Des profondeurs abstraites dans lesquelles nous entraîne Éric Jean, de sa volonté de dépouiller le théâtre de tous les artifices de la représentation, de tout cela surgit une aspiration simple mais maintes fois réitérée : « Je ne veux pas raconter, je veux ressentir. » Ainsi se profile dès les premiers instants un « happening théâtral » (créé en collaboration avec Pascal Chevarie) qui marque certainement un point tournant dans l’oeuvre du metteur en scène et directeur artistique du Quat’Sous. Celui qui avait habitué son public à des pièces narratives dans un décor complexe dépouille ici la scène pour ne laisser parler que le jeu d’une distribution chevronnée, dans un cheminement qui est pur questionnement. La mémoire et le rôle de l’artiste, thèmes centraux de ses pièces Hippocampe ou Opium_37, s’éclipsent alors au profit d’un vague questionnement identitaire.
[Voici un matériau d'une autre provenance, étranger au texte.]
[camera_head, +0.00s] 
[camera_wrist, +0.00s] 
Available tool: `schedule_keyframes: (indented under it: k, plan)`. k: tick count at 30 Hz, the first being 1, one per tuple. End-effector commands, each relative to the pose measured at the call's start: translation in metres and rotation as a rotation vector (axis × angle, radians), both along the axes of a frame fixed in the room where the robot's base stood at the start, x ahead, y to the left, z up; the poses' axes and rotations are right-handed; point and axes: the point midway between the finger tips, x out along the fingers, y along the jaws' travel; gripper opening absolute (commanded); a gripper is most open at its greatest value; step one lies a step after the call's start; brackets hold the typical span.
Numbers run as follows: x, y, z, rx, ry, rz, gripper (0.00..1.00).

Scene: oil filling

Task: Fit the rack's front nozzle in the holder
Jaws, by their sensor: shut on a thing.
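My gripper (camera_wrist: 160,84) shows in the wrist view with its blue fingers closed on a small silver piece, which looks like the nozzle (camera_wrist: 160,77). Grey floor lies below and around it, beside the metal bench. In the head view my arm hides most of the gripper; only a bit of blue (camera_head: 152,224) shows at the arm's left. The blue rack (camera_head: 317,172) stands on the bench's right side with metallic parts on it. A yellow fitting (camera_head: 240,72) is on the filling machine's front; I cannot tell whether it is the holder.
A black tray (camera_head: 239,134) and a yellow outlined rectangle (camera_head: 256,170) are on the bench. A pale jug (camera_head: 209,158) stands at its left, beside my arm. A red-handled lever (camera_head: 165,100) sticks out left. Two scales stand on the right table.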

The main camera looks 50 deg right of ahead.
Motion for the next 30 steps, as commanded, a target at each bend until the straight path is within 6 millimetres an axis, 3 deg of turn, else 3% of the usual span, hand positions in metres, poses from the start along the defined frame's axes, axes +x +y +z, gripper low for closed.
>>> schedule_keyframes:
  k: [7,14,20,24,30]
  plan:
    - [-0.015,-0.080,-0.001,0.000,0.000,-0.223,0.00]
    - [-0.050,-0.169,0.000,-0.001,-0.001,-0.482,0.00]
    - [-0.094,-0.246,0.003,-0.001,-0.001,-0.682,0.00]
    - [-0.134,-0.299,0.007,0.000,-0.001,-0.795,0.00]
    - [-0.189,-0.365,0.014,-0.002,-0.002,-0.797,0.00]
Aucune histoire, aucun lieu ou temporalité ne s’installe ; la matière du spectacle est essentiellement le reflet d’un processus de création basé sur l’improvisation dirigée des acteurs et sur le développement d’environnements sonores conçus par le compositeur Vincent Letellier. Empruntant les voies de la sensualité et explorant toutes les facettes de l’expression du corps, les comédiens expriment tantôt collectivement, tantôt individuellement une désintégration de l’identité qui est aggravée par leur devoir de toujours jouer un rôle. Ce tableau qu’ils brossent n’a toutefois rien d’accablant. S’exprimant par la danse, la musique, le monologue et l’interaction, leur questionnement se teinte parfois d’un humour loufoque, mais aussi d’une poésie simple, ravissante et universelle. Chacun vient exprimer au micro ses tourments et ses inspirations, ou confier à ses acolytes ses désirs les plus fous, les secrets qu’il a tenté de refouler. Ainsi, Évelyne Brochu explique au public en quoi consiste sa « personnalité passoire », Alexandre Landry danse et joue avec ces lieux communs qu’un être utilise pour s’identifier à l’autre et Sacha Samar, tout en peignant sur le corps de Sylvie Drapeau, utilise une astucieuse mise en abîme pour lui déclarer son amour. Ici, tous les jeux du langage et tous les modes d’expression sont bons pour traduire une explosion de l’être.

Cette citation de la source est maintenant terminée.